Imagine Paul Kemp romping around Puerto Rico more than 30 years before the excellent rums of today were even distilled and poured into their barrels for aging.  Throughout the movie, we are teased with miniatures and glasses we are left to assume are rum. 

In one scene, 10 Puerto Rican Rum bottles are struck down by a bowling ball making a Brooklyn pocket hit in what any bowler would recognize as an improbable shot, and any rum lover would declare to be a waste of 227 shots.  (Assuming the bottles are 1 liter size.) 

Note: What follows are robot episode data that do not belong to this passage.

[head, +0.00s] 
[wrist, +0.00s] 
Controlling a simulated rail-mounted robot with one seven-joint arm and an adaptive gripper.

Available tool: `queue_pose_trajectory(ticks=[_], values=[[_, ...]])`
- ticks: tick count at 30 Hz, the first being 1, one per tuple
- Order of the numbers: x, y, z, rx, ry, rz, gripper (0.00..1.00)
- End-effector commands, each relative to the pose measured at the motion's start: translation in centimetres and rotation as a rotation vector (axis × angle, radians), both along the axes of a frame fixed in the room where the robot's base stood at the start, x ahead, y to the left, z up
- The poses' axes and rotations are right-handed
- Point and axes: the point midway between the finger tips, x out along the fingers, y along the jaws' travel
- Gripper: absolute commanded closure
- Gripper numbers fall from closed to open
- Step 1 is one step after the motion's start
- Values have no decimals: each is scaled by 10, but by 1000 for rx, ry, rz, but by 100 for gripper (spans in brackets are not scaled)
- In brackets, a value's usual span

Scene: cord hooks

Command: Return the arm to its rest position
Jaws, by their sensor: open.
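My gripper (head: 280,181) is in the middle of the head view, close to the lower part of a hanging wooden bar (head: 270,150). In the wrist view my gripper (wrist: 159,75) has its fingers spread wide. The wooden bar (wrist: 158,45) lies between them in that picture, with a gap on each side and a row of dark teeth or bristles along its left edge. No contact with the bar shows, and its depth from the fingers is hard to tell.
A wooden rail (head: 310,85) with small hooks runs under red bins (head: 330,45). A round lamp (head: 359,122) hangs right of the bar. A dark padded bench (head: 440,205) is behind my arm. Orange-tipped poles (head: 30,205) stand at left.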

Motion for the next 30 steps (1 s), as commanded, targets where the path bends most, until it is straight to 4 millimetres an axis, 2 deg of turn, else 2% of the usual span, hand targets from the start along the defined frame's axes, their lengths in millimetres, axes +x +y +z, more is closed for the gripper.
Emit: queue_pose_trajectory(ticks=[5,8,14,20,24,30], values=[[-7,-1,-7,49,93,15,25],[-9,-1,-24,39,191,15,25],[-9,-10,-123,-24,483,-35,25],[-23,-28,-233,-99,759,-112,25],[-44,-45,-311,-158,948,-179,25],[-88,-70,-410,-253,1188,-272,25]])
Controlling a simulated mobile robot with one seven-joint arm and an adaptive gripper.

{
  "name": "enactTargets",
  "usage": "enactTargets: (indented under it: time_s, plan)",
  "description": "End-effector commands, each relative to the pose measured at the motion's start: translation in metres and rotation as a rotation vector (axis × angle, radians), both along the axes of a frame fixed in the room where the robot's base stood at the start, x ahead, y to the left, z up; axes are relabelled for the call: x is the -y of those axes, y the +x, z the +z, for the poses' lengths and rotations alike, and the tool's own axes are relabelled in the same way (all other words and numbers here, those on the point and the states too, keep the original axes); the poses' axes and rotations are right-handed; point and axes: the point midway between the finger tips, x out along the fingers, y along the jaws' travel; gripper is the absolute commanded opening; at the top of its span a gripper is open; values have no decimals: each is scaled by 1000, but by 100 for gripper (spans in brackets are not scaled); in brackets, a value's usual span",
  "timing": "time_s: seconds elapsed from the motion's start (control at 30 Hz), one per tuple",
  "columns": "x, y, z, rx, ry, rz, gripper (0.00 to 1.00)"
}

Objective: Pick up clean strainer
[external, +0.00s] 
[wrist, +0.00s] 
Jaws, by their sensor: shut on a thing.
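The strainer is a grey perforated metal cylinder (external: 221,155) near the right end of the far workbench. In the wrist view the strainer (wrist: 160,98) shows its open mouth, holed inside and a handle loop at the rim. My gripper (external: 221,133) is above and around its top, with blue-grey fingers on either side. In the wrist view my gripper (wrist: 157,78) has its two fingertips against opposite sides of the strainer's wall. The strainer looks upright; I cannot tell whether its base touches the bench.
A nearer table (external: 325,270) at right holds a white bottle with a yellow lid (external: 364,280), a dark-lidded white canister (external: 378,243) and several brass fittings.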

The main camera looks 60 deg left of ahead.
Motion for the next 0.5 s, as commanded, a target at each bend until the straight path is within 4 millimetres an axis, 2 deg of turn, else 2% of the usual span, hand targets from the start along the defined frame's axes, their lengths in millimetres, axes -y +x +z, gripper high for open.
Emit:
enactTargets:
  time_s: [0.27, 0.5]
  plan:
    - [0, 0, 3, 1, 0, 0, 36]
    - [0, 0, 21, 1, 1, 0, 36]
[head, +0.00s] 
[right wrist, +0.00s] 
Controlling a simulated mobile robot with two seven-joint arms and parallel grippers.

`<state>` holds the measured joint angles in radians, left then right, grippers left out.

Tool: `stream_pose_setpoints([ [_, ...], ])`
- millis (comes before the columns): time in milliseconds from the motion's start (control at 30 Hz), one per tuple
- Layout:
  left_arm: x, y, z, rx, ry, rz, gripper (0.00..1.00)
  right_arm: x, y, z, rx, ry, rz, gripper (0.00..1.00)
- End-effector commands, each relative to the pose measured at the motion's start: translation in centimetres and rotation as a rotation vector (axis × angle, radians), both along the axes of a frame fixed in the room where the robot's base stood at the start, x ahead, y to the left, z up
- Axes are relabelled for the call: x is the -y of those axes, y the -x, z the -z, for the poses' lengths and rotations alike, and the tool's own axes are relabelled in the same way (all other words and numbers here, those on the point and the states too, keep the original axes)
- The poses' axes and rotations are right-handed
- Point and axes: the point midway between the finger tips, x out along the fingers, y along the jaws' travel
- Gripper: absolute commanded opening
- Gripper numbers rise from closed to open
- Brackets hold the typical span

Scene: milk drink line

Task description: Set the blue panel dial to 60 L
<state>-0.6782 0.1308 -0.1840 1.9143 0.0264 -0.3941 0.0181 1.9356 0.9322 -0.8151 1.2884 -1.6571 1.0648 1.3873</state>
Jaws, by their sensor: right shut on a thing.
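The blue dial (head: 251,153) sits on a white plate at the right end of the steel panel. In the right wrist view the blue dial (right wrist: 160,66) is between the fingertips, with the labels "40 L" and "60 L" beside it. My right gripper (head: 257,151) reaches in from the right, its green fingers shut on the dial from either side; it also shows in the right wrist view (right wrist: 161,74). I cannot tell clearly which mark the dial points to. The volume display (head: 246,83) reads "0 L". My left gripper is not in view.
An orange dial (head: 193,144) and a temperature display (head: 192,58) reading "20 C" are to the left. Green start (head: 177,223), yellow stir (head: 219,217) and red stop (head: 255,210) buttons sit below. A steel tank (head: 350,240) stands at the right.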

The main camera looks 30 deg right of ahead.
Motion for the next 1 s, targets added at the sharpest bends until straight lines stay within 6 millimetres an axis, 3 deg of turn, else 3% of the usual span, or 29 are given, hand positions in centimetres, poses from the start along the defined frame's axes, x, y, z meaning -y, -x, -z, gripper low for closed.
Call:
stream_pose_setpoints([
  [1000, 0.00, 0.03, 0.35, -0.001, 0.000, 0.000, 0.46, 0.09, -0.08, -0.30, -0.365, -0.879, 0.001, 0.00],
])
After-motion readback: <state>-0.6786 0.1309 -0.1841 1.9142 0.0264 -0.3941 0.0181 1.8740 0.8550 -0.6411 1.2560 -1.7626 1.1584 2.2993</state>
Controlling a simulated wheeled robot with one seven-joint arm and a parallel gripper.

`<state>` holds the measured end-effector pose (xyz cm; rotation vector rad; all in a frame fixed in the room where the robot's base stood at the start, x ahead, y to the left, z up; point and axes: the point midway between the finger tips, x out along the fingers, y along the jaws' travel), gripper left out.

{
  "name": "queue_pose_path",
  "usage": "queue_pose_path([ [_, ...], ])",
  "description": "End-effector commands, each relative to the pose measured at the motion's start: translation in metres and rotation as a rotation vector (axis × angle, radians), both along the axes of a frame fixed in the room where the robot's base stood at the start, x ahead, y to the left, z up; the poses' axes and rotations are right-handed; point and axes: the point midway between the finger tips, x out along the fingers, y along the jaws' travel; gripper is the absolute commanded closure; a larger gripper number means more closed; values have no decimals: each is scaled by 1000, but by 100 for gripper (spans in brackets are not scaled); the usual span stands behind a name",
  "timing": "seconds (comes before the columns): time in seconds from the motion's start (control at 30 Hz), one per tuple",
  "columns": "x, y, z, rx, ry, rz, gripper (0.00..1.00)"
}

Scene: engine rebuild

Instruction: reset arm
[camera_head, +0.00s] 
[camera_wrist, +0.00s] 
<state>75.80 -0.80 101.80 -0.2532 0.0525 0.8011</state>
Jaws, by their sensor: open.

Unfortunately, never does anyone in the movie call for a rum by name, or is any indication given that there’s a difference among rums.  Rum is just referred to as “rum.”  The characters drink it like it’s domestic beer.  Thus, we rum drinkers learn nothing from this movie about rum.  The lazy screen play writers failed to invest even an afternoon in researching the rich history of rum in Puerto Rico.  To their credit, the photographers caught fantastic camera angles that showed off Puerto Rico in its most favorable panoramas.  Rum—well, that was just background that happened to be mentioned in the title of the movie.  They should have titled it “Depp in the Heart of Palms.“  No, really, I’ll get over it.  This movie won’t be a classic.  The biggest problem for us is that from now on when we Google rum, we’ll have to scroll past all the useless “The Rum Diary” references that’ll come up first.